On the other hand we had a couple of Austrian-based banks participating with large volumes in a Schuldscheindarlehen (a German private placement) in March 2009; they believe strongly in the company, are aware of the real risk factors and gained a coupon which they had never seen before – and from my perspective will hopefully not see again! However one of the Mandated Lead Arrangers – a core bank – in that specific transaction was not even willing (or able ?) to put EUR 2m on the table to make the placement volume a good round figure – a situation which would have seemed ridiculous two years before.
![](graphics/TMIGerm10-P4-8-22Stich-3.jpg)
What's next and how will we react to the changed landscape?
The large banks in particular are still struggling to find a defined, obvious and sustainable business model which is supportive of the client's business. There is widespread uncertainty about the impact of regulation proposals under discussion – on the banking side as well as on the corporate side.

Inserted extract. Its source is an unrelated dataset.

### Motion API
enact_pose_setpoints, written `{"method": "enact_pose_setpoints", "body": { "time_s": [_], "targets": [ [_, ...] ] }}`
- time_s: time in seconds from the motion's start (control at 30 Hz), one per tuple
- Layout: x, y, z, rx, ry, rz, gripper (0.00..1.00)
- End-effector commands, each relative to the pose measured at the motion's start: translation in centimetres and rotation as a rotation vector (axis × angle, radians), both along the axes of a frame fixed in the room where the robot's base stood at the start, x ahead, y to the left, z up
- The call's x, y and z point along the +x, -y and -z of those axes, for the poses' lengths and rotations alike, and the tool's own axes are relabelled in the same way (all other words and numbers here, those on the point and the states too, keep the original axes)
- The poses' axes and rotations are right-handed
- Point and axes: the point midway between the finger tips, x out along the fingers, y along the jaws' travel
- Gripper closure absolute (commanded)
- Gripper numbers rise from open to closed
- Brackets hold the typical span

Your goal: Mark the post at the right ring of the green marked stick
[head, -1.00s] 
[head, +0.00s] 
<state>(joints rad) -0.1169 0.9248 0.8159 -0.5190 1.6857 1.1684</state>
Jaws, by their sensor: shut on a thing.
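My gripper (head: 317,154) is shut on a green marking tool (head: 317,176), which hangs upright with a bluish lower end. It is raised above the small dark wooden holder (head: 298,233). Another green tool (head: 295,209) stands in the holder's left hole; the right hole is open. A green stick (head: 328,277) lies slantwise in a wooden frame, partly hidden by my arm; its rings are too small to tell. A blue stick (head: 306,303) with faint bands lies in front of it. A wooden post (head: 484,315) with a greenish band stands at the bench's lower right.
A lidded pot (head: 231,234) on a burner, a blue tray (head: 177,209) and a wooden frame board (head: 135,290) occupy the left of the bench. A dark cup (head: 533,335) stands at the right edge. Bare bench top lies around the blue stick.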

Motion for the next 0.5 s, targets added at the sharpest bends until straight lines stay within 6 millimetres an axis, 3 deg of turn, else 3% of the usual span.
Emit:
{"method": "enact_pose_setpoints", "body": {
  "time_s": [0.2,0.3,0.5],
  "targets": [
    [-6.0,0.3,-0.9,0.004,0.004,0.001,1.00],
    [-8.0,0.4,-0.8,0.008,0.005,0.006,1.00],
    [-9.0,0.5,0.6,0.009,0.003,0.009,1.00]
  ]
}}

Needless to say we urgently need better supervision/regulation of certain instruments/markets/market participants, but this always runs the risk of a regulatory overkill. Most companies will try to increase their number of banks to mitigate dependence instead of reducing them; the one stop-delivery-shop philosophy has lost out to a diversified work-intensive approach. Corporates are seeking ways to diversify their investor basis but still struggle to harmonise/standardise/centralise systems to make economies of scale.
We will see a new set-up of banks which is not clear as yet; we will see old ideas getting revitalised, e.g., the idea of a bank established by corporates for corporates.
We will also have to resolve questions as to why it is only banks that are allowed to have accounts with the ECB and if – when banks do not deliver their core lending function – there are other ways to support the corporates with funding. But there is no basic right for corporates on funding. Proof is always needed that the return on the financed project/business is profitable for both bank and corporate.